Rejetant l’apartheid imposé par Israël, beaucoup nous ont rejoints pour préconiser une société multiethnique, multireligieuse, dotée d’une constitution et d’une charte des droits. Les quelque trois décennies que j’ai passées aux USA - dont une bonne partie dans le sud où une telle égalité avait été autrefois jugée impossible - renforce ma détermination à défier les militaires israéliens qui s’emparent des terres palestiniennes et à insister pour un État reconnaissant l’égalité des droits pour tous.
Israël veut les terres de Cisjordanie, mais sans ses habitants ; ce programme a été établi il y a des décennies afin de maximiser l’étendue géographique et de minimiser la population palestinienne. Comme il serait difficile de recommencer l’épuration ethnique dans sa version de 1948, les planificateurs israéliens la réalisent sous d’autres formes : construction de colonies sur des terres confisquées, démolition de maisons et construction d’un mur encerclant la partie bâtie des villages afin de priver la population de son accès aux terres qui leur restent et de détruire l’économie locale. Le message transmis aux villageois est que c’est Israël qui contrôle, que les Palestiniens n’ont plus rien à dire et doivent partir.
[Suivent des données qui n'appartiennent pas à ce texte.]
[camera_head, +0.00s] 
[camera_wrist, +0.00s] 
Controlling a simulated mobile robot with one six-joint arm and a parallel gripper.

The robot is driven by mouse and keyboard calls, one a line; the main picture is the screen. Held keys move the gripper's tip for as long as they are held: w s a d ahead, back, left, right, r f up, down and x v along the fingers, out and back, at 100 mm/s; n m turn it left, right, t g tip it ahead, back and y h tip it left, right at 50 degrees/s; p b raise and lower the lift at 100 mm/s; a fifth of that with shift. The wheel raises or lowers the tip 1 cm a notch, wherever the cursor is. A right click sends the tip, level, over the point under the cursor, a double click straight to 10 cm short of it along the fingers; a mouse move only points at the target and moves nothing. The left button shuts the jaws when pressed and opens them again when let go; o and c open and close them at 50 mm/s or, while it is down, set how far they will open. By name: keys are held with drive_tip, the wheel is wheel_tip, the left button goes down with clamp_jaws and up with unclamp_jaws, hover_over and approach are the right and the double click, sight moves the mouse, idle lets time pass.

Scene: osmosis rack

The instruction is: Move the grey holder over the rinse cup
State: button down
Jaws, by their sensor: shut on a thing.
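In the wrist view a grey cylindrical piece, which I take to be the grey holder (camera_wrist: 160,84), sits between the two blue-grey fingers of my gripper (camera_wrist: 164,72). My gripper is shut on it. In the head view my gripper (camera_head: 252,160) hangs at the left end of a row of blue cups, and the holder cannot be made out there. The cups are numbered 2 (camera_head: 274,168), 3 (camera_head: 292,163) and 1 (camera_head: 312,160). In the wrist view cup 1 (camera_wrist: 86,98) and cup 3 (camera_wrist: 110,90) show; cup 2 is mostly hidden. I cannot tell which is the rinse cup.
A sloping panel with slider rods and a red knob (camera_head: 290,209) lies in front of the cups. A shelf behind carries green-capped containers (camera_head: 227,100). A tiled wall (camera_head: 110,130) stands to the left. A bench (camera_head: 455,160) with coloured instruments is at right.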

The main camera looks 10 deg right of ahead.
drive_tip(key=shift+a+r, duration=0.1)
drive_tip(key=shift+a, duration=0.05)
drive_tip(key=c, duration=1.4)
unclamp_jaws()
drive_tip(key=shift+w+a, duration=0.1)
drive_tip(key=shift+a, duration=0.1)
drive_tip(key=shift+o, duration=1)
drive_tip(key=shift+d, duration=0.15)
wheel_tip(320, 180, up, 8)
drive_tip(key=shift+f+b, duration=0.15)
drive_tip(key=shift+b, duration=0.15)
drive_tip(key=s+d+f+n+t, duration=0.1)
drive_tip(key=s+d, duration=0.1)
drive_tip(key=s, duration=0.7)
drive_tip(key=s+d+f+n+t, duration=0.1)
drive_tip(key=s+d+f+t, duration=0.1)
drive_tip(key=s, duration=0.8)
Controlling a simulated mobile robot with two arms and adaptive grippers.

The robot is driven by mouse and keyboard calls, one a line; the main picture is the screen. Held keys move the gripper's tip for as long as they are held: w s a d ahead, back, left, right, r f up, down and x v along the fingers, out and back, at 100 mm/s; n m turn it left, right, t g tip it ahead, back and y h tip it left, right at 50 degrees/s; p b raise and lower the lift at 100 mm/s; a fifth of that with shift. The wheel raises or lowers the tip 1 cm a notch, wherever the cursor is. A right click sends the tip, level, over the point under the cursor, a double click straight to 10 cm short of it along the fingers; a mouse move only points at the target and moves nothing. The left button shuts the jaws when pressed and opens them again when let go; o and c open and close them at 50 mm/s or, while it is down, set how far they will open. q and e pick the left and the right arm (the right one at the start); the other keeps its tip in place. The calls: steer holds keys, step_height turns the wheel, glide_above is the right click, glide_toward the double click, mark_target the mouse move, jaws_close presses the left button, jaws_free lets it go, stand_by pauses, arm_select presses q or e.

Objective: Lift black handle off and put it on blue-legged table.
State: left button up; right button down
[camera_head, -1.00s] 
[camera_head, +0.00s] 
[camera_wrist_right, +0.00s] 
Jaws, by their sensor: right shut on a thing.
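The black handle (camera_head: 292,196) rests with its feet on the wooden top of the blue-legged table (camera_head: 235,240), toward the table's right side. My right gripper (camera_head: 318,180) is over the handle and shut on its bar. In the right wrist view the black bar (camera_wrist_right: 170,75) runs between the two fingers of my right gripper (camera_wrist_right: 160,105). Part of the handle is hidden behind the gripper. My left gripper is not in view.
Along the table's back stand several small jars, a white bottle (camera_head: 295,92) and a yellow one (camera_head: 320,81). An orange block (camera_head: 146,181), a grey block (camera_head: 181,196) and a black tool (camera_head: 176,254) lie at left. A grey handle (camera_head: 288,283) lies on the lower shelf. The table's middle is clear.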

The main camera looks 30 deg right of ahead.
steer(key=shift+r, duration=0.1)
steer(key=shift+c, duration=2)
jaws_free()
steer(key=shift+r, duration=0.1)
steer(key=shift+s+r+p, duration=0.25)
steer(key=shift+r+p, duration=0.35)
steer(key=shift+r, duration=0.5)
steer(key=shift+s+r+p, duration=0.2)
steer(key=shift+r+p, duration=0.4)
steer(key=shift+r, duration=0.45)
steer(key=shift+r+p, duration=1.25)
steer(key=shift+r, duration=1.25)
Au lieu de cela, nous avons résisté. Physiquement faibles, mais stimulés par notre sens de la justice et le droit international, nous avons employé les méthodes de Gandhi pour ralentir leurs chantiers et souligner l’injustice de leurs actes. Une fois que j’étais en détention, j’ai passé de longues heures en interrogatoires, en conversations avec des soldats, et en attente. J’ai tiré ma force du mouvement des droits civils des années 1960 et de ma propre expérience quand je travaillais contre l’apartheid sud-africain. Les paroles d’Henry David Thoreau, de Martin Luther King Jr, de Dorothy Day, du Mahatma Gandhi, de Desmond Tutu, et d’AbdelGafar Khan me revenaient à l’esprit.
J’ai également tiré ma force de ceux qui avaient été arrêtés avec moi, tant chrétiens que musulmans. Deux jeunes frères d’Al-Walaja qui avaient reçu des jets de poivre, des coups de batte et même un coup de crosse ne manifestaient pourtant aucune amertume. Ils parlaient avec des soldats et essayaient de les convaincre. Ils leur demandaient : "Que feriez-vous si quelqu’un déracinait un arbre que vos grands-parents avaient planté et dont votre vie dépend ?" Les jeunes soldats n’avaient pas grand-chose à répondre.
Pour ces soldats ce fut une révélation que d’apprendre qu’il y a sept millions de réfugiés et de Palestiniens déplacés qui aspirent à rentrer chez eux. Ce fut pour eux une révélation que d’apprendre que le droit international interdit l’expropriation des terres et l’installation de colons en territoire occupé (y compris à Jérusalem-Est).
Nous ne pouvons pas toucher tous les soldats, mais la désobéissance civile fonctionne. Une campagne non violente de boycott, désinvestissement, et sanctions prend corps malgré une forte opposition. Notre succès déclenche une violence haineuse contre des manifestants pacifiques de la part d’un gouvernement israélien de plus en plus isolé.
Nous sommes disposés à payer le prix de la résistance populaire. Pourtant, il est consternant que le gouvernement étasunien donne un appui écrasant à un État qui adhère aux idéologies racistes depuis longtemps discréditées par le mouvement US des droits civils et de lutte anti-apartheid. Une gouvernance basée sur une supériorité ethnique ou religieuse ne devrait pas avoir de place au XXIe siècle.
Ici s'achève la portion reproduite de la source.